For the most part, they are not far from the truth. The fiscal federalist in BAT cannot find expression, except through taxation and taxation, even in a wildly populated city such as Lagos, cannot be exploited to best levels except through creativity.

The taxman must, if he would survive, pay people to come up with more and more ways his people can be taxed without them feeling as though they are overtaxed; or he dies. Lagos has done this and continues to do so most admirably, putting more emphasis on identifying the better-to-do and taxing them accordingly.

There are business people who have accused the state of multiple taxation and these, more often than not, have a point; and there is the on-going issue of the hotel industry consumption tax, which has been most violently rejected.

Yet it remains plausible that the only way to achieve a good balance between prosperity and peace/security is to tax the rich(er) for the benefit of the poor(er), and of all.

Upheavals in the Niger Delta area in the last decade and a half have made it easy for hinterland states to buy the IGR idea, if not jump on the IGR states. The more sharing formulae of oil revenues became problematic, the more ideas of fiscal federalism held ground and the more this happened, the easier it was to see how Lagos survived the dark years of the LG funds suspension. Clearly, states like Ogun and Sokoto  caught on faster than the rest.

The greatest achievement of those who have made the best use of internal taxation is that they have managed to convince their people that paying taxes and levies is good for them. Again, Lagos is the place where this is best illustrated, with business people actually going over to the tax office to declare profits and pay tax almost as happily as the teeming masses of Pentecostal Christians pay the 10 per cent to their church leaders.

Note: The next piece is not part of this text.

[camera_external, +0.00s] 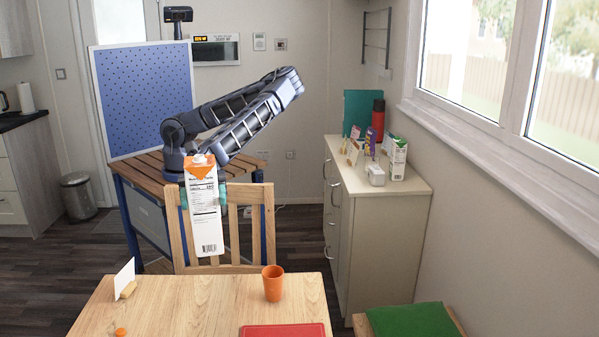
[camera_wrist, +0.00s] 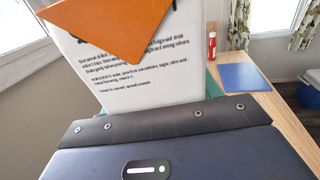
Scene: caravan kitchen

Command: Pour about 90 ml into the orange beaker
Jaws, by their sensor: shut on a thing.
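The orange beaker (camera_external: 273,283) stands upright near the back edge of the wooden table (camera_external: 200,300), at its right. A tall white carton (camera_external: 206,215) with an orange top and printed text hangs upright in the air, left of the beaker and beyond the table's back edge. My gripper (camera_external: 205,195) is shut on the carton, mostly hidden behind it, with teal parts showing at its sides. In the wrist view, the carton (camera_wrist: 135,65) fills the upper middle. I cannot tell how full the beaker is.
A wooden chair (camera_external: 265,220) stands behind the table, close to the carton. A card in a holder (camera_external: 126,280), a small orange item (camera_external: 121,332) and a red board (camera_external: 285,330) lie on the table. A cabinet (camera_external: 388,230) with several items is at right.

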The easiest way to achieve this, of course, is by psychology, but it is not the only way. The more governments spend on good public communications, the more it will achieve in terms of putting the taxable populace in a taxable mood.

Humans, despite what they think of themselves, are herdable animals, and the more often they hear the same thing, the more they tend to believe it.

Another important persuasion factor is the evidence, or even perception, that government is using tax money well. On the other side of that is the fact that people tend to want to evade tax more when they perceive their taxes not to be put into good use.

By far the most important tool for success, once a state has decided to put the spanner to the taxation wheel, is good technological support in terms of data management. This, in turn, is significance to two major factors. First, it is essential to good monitoring and calculation. Second, it will eliminate, if properly done, 99  per cent of fraud. Anyone who can crack the remaining one per cent …

Well, he deserves the loot! The final, but not the least, factor is the identification and punishment of tax offenders. Of course, we are very far from this now, fair enough. We will get to that bridge, and then cross it.

Of course, generating revenues internally, for a state government, goes further than taxation. Indeed, non-tax revenues will eventually be the only way to sustain infrastructural development and maintenance, once diminishing returns begin to set into taxation.

Policies for generating revenues must necessarily jumpstart the economy, particularly bearing in mind the local economy and its elements, such as tourism, local foods, and agriculture and so on. Lagos State recently ruled for landlords to paint their facades or have their premises shut down. You get the impression that particular ruling was not on account of environmental beauty alone. On the other side of that is the older Lagos State regulation to de-install all street gates in the State.

That did not work, and part of the reason for this is clear. What is supposed to happen to the thousands of individuals employed by the vigilante security apparatuses?

If fiscal federalism via internally generated revenues is to work on the long term, governments must as a matter of policy drive entrepreneurship and gainful employment.

Perhaps there are more gainfully employed, honest folks in Sokoto.